Leave out the pictures and copy everything else in the entries exactly.

──────────

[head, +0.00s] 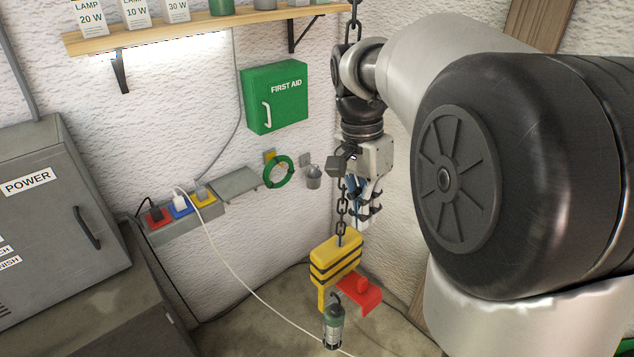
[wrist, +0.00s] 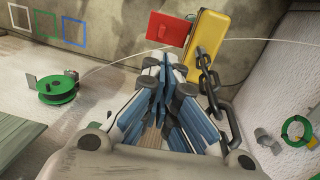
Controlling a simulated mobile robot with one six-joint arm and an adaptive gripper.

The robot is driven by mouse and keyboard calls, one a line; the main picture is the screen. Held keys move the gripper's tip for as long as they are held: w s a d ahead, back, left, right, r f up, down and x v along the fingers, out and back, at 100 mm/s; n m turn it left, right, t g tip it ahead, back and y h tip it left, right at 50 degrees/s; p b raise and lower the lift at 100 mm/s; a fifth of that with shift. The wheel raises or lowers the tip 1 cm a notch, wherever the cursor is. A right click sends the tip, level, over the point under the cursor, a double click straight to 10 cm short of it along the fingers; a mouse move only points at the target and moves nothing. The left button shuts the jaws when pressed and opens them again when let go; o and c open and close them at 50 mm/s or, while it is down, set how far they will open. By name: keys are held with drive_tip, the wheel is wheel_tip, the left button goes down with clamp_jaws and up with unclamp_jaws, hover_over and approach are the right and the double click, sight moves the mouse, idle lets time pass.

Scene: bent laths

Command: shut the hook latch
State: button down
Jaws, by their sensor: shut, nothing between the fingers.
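A yellow hook block (head: 335,258) with black stripes hangs on a dark chain (head: 342,212). A red latch plate (head: 360,296) with a small knob juts out to the right below the block. A green lantern (head: 333,325) hangs under the block. My gripper (head: 358,200) is shut and empty, above the block beside the chain. In the wrist view, my closed fingers (wrist: 162,75) point toward the red latch (wrist: 167,28) and the yellow block (wrist: 206,42), apart from both. The chain (wrist: 217,95) runs just right of the fingers.
A green first aid box (head: 275,97), a green ring (head: 278,172) and a small bucket (head: 313,177) are on the wall behind. A socket strip (head: 185,215) with a white cable is at left. A green reel (wrist: 55,90) shows in the wrist view.

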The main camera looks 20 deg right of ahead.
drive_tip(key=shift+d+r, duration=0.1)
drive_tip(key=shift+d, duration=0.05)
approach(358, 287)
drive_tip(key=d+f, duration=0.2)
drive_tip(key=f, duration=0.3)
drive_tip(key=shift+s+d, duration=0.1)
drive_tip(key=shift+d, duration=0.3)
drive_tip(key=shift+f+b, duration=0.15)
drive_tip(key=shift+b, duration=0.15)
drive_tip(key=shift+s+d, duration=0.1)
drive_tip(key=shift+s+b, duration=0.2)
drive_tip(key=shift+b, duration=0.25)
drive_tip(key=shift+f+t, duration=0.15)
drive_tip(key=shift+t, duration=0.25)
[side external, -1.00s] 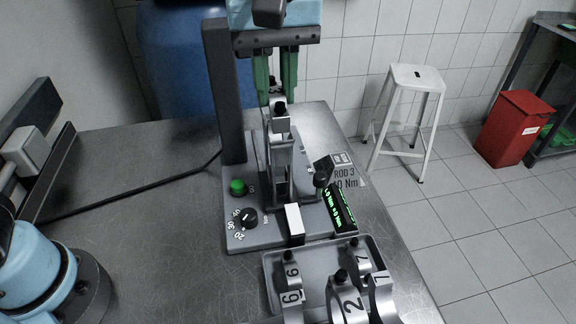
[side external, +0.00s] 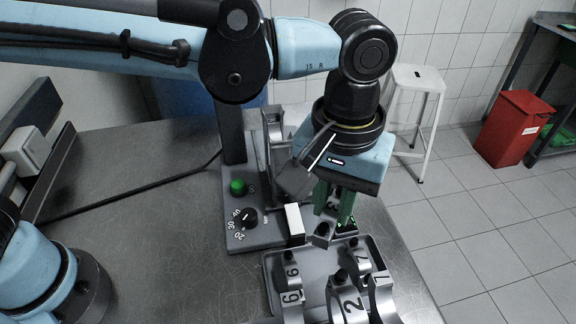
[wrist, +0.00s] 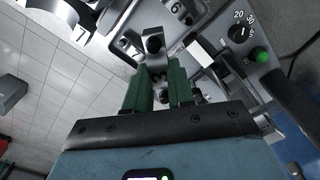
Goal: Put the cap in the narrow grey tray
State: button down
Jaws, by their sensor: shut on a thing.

──────────

SOLVED EXERCISE:
[head, +0.00s] 
[wrist, +0.00s] 
Controlling a simulated mobile robot with one six-joint arm and an adaptive gripper.

The robot is driven by mouse and keyboard calls, one a line; the main picture is the screen. Held keys move the gripper's tip for as long as they are held: w s a d ahead, back, left, right, r f up, down and x v along the fingers, out and back, at 100 mm/s; n m turn it left, right, t g tip it ahead, back and y h tip it left, right at 50 degrees/s; p b raise and lower the lift at 100 mm/s; a fifth of that with shift. The wheel raises or lowers the tip 1 cm a notch, wherever the cursor is. A right click sends the tip, level, over the point under the cursor, a double click straight to 10 cm short of it along the fingers; a mouse move only points at the target and moves nothing. The left button shuts the jaws when pressed and opens them again when let go; o and c open and close them at 50 mm/s or, while it is down, set how far they will open. By name: keys are held with drive_tip, the wheel is wheel_tip, the left button goes down with clamp_jaws and up with unclamp_jaws, hover_over and approach are the right and the double click, sight moves the mouse, idle lets time pass.

Scene: bent laths

Command: shut the hook latch
State: button down
Jaws, by their sensor: shut, nothing between the fingers.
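A yellow hook block (head: 335,258) with black stripes hangs on a dark chain (head: 342,212). A red latch plate (head: 360,296) with a small knob juts out to the right below the block. A green lantern (head: 333,325) hangs under the block. My gripper (head: 358,200) is shut and empty, above the block beside the chain. In the wrist view, my closed fingers (wrist: 162,75) point toward the red latch (wrist: 167,28) and the yellow block (wrist: 206,42), apart from both. The chain (wrist: 217,95) runs just right of the fingers.
A green first aid box (head: 275,97), a green ring (head: 278,172) and a small bucket (head: 313,177) are on the wall behind. A socket strip (head: 185,215) with a white cable is at left. A green reel (wrist: 55,90) shows in the wrist view.

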The main camera looks 20 deg right of ahead.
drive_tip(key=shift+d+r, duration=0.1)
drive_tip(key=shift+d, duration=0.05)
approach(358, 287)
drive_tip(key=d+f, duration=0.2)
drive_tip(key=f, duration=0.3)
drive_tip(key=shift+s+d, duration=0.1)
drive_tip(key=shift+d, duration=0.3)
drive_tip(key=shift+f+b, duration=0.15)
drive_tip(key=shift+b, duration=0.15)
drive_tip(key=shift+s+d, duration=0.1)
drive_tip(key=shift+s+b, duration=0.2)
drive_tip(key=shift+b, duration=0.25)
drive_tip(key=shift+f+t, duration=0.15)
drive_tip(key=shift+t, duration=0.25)
[side external, -1.00s] 
[side external, +0.00s] 
[wrist, +0.00s] 
Goal: Put the cap in the narrow grey tray
State: button down
Jaws, by their sensor: shut on a thing.

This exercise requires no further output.